• **Task to complete**:
Copy all lines in which the word "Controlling" can be found.

++++++++++++++++++++

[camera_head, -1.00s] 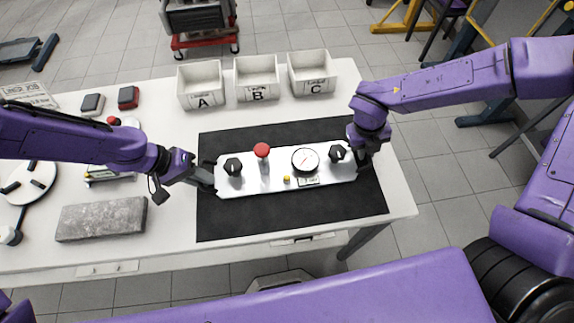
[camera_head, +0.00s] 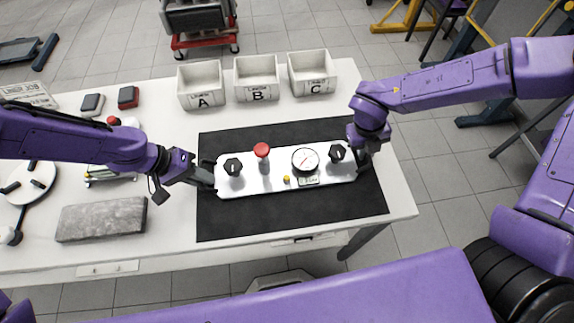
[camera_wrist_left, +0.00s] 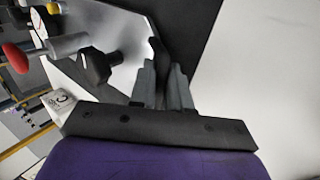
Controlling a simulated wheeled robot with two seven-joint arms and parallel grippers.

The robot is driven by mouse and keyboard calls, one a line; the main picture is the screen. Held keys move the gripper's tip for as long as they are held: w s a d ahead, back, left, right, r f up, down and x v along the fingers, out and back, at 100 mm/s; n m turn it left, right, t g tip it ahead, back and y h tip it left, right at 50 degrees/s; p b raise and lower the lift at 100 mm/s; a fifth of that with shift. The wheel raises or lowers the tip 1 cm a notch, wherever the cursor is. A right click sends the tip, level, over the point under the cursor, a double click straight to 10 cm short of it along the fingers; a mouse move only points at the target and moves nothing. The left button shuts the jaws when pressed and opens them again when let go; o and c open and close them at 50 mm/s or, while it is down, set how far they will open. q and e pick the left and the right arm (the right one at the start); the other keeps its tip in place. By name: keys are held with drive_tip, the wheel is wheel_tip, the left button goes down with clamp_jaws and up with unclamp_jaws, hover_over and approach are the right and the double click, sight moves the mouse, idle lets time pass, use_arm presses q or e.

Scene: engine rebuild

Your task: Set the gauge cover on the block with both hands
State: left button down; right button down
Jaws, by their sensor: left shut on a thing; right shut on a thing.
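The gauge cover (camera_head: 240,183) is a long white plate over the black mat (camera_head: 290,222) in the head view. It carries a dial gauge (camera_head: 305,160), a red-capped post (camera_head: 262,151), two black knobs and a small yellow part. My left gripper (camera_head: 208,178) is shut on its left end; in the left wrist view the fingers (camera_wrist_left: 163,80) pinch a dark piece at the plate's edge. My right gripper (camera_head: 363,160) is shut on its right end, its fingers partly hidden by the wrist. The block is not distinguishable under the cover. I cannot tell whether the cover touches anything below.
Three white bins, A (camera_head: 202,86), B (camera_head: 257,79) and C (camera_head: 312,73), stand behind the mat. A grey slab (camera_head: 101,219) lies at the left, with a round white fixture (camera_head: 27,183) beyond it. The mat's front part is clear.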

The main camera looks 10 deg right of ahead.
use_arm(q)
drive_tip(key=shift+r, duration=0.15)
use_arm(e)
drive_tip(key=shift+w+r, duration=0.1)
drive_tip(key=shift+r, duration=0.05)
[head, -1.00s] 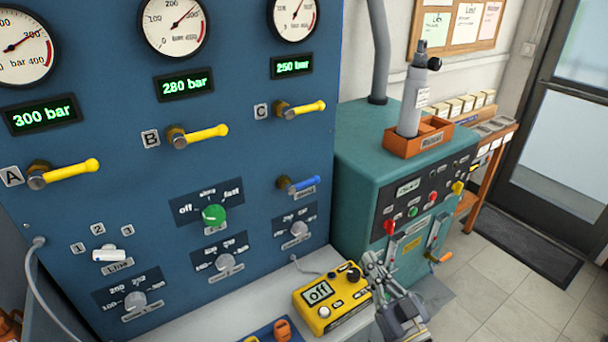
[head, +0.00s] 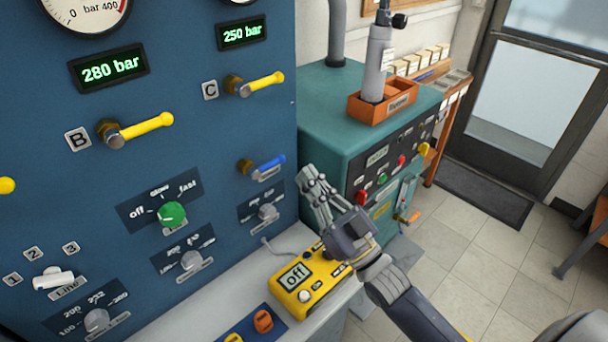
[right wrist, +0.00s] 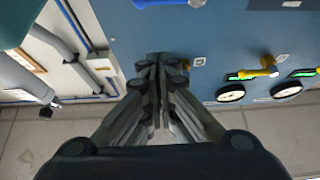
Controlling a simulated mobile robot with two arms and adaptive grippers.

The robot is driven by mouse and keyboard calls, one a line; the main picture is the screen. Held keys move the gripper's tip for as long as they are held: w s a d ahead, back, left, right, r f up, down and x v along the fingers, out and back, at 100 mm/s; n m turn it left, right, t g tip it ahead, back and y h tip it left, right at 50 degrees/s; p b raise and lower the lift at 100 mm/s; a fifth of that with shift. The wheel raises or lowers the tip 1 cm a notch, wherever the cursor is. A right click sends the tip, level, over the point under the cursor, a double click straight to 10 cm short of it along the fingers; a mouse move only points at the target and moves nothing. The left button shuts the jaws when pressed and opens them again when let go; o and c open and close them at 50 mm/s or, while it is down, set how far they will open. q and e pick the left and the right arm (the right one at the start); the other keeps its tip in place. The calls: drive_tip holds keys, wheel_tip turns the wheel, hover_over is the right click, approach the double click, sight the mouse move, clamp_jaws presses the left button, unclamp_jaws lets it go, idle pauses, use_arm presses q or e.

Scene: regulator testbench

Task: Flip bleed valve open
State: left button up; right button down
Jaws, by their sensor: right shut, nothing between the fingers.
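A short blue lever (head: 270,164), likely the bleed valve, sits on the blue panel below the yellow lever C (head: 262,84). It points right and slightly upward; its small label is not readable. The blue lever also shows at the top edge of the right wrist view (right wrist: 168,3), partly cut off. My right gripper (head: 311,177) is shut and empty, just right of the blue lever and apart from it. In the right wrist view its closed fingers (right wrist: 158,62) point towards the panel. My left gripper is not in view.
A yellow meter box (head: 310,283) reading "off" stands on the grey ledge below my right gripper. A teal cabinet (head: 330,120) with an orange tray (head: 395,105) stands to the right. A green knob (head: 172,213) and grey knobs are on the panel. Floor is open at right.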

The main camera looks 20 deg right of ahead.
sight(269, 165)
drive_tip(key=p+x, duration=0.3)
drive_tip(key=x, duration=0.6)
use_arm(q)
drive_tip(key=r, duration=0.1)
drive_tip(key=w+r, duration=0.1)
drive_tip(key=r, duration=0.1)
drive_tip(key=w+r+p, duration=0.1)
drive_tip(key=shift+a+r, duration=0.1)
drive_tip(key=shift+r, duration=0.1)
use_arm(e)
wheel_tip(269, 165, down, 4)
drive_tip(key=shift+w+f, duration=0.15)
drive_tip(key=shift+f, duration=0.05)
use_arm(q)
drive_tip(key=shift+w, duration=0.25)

++++++++++++++++++++

• **Expected answer**:
Controlling a simulated wheeled robot with two seven-joint arms and parallel grippers.
Controlling a simulated mobile robot with two arms and adaptive grippers.

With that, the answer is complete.